LE SOUFFLE DU DAUPHIN CACHÉ

Par Ngada et Amath

Il est un jeune aux bras encore fragiles. Il est planté devant une banque. Il ne parle guère. Ses cheveux bougent au gré du vent qui court de temps à autre le long de l’avenue. Rares sont les clients qui lui prêtent grande attention. Certains le regardent parfois, sourire aux lèvres, quand un prêt leur est accordé ; d’autres, recalés par un banquier sans cœur, écrasent une larme à son ombre encore rare. Les voiture filent ; les piétons passent leur chemin et la vie continue.

Ce jeune promis à un bel avenir a un nom : caïlcédrat. C’est un arbre assez courant sous nos cieux. Son  nom scientifique est « Khaya senegalensis ». On le trouve le plus souvent servant d’abri ombragé dans les vieilles rues coloniales des villes africaines comme Thiès, au Sénégal, Ségou, au Mali, Bobo-Dioulasso, au Burkina Faso… De son bois dur, on faisait naguère de belles et solides pirogues. Son écorce macérée dans l’eau serait un remède contre le paludisme. Des caïlcédrats, on en voit de moins en moins au Sénégal. C’est d’ailleurs une espèce d’arbres « vulnérable », selon l’Union internationale de la conservation de la nature (UICN).

Il y a quelques années, les responsables de la banque ci-dessus évoquée avaient décidé d’abattre, sans doute pour de bonnes raisons, de vieux caïlcédrats plantés depuis des lustres devant le siège de leur institution. Un moment, l’indifférence et le silence des passants et des clients avaient succédé aux coups des bûcherons et à l’effondrement des arbres. Puis, comme cela arrive souvent dans ce pays, le bruit, la fureur, l’exagération, le tollé que l’on croirait général.

Des hommes et des femmes sortis de nulle part, fort heureusement encore capables de s’indigner, manifestaient bruyamment leur courroux. Ils voulaient que la banque en plantât d’autres dans les mêmes trous laissés par les caïlcédrats débités en mille morceaux envoyés à la lointaine décharge de Mbeubeuss. Ils avaient eu gain de cause. La banque en avait effectivement planté d’autres.

Presque plus personne ne se souvient de la lutte héroïque de ces doux rêveurs. Et, comme c’est le cas dans ce beau pays, tout le monde est rapidement passé à autre chose : une commémoration religieuse suit une célébration laïque ; des remerciements rythmés à un gourou chassent un baptême fastueux ; des funérailles somptueuses avec une profusion de psaumes et de versets succèdent à une réunion de famille bien païenne ; un président bien élu s’empresse, à pas de loup et sans tousser, de réécrire la Constitution, de revoir les règles du jeu avec, pensent certains, en prime et en filigrane… un dauphin.

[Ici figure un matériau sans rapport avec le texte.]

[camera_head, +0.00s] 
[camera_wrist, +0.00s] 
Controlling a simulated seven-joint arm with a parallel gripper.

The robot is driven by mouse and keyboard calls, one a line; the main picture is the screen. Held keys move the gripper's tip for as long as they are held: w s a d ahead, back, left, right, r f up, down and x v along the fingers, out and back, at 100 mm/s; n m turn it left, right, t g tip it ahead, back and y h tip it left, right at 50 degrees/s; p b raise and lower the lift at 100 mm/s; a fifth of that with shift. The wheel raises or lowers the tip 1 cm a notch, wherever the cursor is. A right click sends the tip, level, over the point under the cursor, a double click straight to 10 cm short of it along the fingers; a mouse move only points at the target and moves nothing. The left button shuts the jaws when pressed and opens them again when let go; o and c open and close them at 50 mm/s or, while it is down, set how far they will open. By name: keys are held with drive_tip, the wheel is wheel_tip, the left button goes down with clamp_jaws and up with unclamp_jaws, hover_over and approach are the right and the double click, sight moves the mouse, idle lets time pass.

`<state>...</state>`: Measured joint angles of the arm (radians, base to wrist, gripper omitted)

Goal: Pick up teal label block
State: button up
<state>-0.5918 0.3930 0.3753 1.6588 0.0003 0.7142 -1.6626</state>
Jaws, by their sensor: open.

Je suis passé l’autre jour devant cette banque. Les jeunes arbres forcissent, leurs feuilles verdissent. L’avenue garde son charme désuet. Ceux qui ont eu leur prêt ont le sourire ; les recalés exhibent des mines d’enterrement. Un piéton prend sagement le passage clouté. Clouté ? Qui sait encore à quoi renvoie cet adjectif ?

Et puis, pourquoi, vous dites-vous, disserter sur le sort d’un caïlcédrat ? Cette histoire montre justement qu’il est possible de faire bouger les choses au Sénégal. Il suffit parfois de le vouloir, de s’organiser, de donner corps à la citoyenneté. D’agir. Pour l’intérêt général, comme le dit Ablaye Mbaye, chanteur aveugle rappelé à Dieu.

Agir ! Oui, agir. Cela a sauvé, l’autre jour, sur une plage dakaroise, une baleine – une autre espèce vulnérable – rendue à la mer par un groupe de professionnels et d’écologistes. D’un souffle puissant et joyeux, le cétacé leur a rendu un bel hommage, en reprenant la mer. C’est le souffle de la liberté. Le dauphin – une autre espère bien vulnérable – en filigrane dans la Constitution révisée devra, lui aussi, un jour, lancer son jet d’eau pour s’annoncer. Des sauveteurs désintéressés ne seront pas les seuls à guetter sa sortie des eaux.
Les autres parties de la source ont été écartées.